In this third installment of the mixed tape series, Greg shares his experience in growing in a non-violent world view during conflict. As followers of Jesus, we are called on to mimic our Lord and be peacemakers. We learn that being a peacemaker is not just doing activities that promote a lack of conflict, but it’s about rather putting our trust and whole source of worth and significance in the one who is peace, Jesus.
In a world of perpetual conflict, we as followers of Christ are called to be peacemakers. There seems to be constant conflict around us, in our personal lives as well as locally, nationally, and globally. In Ephesians 2 Paul is teaching that in reality Christ has already torn down all the walls of hostility. He tore down everything that divides us as human. In 1st century Jerusalem the major dividing wall as between Jews and gentiles. Paul is saying that by means of the cross Christ has created a new reality, a reconciled humanity. From his perspective this is all past tense – it’s already been accomplished.
In God’s reality Jesus Christ is the only true hope for the world. Jesus didn’t just do peaceful things, He is actually peace itself. In reality Jesus is already the peace between all conflicting parties. The most anyone can do without Christ is bring about a temporary cessation of conflict. To have true peace with a deep sense of well-being and reconciliation Jesus must be involved. This is true for police, politicians, and anyone else promising to bring peace. They may be very well meaning and do some very good things, but without Christ there is no true shalom.
We learn that as a follower of Christ the way to access this peace is to surrender our lives wholeheartedly to the one who is peace. We experience peace to the degree we put our trust in Him. So when we experience conflict we’re to keep our eyes fixed on the Prince of Peace. People can ignore it or reject it, but in the end peace wins. In the end peace will reign with one new humanity reigning with Christ.
No matter what type of conflict we’re in, the goal is to mimic our Lord who brought peace in an incarnational way.
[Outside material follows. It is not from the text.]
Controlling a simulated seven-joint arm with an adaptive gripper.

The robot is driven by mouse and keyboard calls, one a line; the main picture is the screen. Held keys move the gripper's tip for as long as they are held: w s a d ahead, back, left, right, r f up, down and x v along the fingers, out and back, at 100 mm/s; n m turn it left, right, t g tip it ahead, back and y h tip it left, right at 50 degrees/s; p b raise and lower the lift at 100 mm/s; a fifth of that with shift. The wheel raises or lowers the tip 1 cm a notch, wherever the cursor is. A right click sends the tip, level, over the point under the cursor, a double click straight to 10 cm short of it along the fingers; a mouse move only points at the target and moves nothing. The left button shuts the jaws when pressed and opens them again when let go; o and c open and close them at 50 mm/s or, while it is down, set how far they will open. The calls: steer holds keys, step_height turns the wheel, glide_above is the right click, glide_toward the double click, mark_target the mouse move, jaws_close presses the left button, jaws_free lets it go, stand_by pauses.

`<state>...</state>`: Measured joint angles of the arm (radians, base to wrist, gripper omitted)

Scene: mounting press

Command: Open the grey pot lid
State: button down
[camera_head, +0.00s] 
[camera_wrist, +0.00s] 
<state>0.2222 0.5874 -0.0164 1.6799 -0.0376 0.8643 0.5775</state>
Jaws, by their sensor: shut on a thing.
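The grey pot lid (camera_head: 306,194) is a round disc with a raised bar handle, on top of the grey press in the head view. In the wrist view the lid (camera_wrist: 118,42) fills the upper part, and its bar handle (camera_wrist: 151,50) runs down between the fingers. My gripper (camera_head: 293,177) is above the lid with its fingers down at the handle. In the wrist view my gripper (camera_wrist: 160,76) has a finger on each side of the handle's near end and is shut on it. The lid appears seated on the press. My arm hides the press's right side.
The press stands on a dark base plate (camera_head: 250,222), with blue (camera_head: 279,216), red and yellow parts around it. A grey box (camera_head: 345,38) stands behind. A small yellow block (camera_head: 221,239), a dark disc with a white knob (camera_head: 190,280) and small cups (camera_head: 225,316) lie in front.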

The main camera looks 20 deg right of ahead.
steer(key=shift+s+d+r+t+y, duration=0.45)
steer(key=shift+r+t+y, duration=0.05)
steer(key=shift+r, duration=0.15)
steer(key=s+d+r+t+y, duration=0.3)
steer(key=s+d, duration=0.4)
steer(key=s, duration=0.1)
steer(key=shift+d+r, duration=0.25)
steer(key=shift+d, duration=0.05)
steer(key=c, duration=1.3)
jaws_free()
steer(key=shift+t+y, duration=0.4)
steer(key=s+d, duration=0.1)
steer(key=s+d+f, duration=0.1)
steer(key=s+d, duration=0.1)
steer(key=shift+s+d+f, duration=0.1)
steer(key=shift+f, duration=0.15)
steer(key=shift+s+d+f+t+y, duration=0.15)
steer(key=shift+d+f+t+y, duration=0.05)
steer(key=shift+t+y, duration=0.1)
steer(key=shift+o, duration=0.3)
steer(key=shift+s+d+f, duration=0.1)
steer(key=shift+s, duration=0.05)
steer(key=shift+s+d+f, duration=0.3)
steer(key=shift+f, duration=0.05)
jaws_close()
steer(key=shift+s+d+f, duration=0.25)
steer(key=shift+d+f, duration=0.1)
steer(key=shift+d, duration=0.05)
We are to have the same mindset as Christ who didn’t cling to the advantages He had as God, but rather emptied Himself of everything except perfect love. There are several ways in which we can learn from His example. The first is to make sure our identity is anchored in Him. All of our worth and significance comes from what God thinks about us and has spoken over us by His actions on the cross. I don’t need to look good, I don’t need to be right – “My life is in Christ, and nothing else matters.” We shouldn’t wait for conflict to start practicing this discipline.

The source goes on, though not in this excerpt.